--- START The data ---

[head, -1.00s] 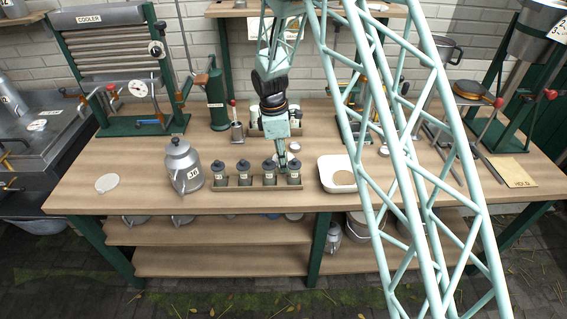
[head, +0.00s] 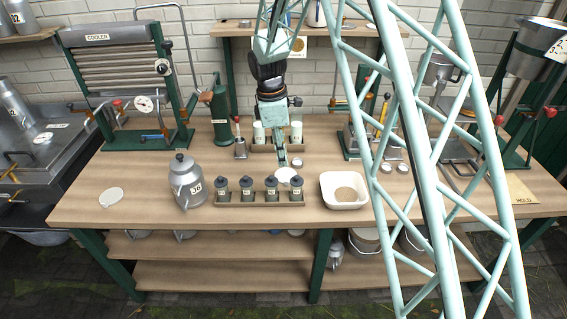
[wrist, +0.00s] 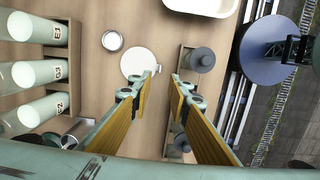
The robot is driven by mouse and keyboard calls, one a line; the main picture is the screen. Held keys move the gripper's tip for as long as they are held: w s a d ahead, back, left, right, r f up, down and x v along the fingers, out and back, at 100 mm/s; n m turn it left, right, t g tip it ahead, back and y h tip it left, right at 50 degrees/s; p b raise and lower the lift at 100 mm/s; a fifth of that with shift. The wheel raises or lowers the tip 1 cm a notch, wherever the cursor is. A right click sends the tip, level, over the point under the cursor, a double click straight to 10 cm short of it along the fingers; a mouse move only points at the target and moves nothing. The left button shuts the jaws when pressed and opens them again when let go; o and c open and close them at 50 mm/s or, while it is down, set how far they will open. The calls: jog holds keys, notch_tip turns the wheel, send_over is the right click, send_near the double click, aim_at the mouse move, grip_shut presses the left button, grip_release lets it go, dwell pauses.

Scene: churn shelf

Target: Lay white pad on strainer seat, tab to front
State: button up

--- END The data ---
--- START The data ---

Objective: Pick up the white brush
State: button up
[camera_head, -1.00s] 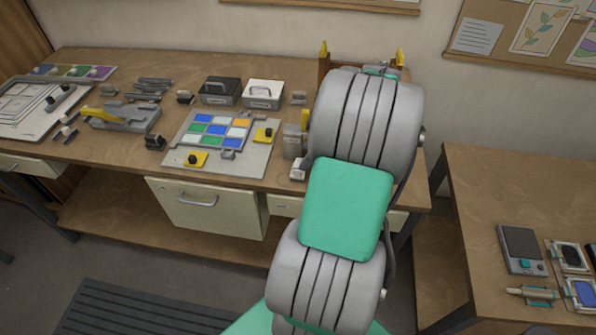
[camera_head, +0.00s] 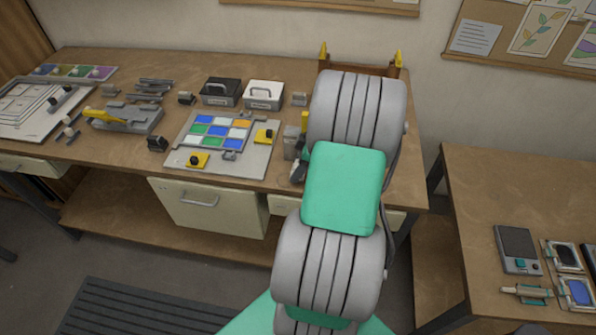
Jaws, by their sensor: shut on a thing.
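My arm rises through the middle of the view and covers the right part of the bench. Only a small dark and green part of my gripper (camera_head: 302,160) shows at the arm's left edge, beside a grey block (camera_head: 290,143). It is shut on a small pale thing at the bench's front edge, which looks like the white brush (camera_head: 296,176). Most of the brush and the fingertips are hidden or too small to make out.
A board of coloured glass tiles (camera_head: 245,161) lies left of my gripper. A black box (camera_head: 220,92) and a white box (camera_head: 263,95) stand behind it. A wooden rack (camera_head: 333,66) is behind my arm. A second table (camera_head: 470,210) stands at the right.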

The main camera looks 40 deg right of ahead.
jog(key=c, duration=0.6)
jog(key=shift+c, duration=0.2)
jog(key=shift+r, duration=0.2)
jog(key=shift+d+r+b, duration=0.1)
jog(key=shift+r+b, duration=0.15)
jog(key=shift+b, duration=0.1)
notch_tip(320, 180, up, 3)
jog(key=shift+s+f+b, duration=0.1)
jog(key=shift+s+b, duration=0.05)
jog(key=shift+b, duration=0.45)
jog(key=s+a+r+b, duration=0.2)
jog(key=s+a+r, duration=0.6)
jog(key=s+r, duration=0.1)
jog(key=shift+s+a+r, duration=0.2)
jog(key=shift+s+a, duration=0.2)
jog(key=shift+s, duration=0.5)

--- END The data ---

Request:
Restate word for word the lines that begin at the one with "Objective: Pick up the white brush" and end at the one with "[camera_head, +0.00s]", including both, and leave every picture aside.

Written solution:
Objective: Pick up the white brush
State: button up
[camera_head, -1.00s] 
[camera_head, +0.00s] 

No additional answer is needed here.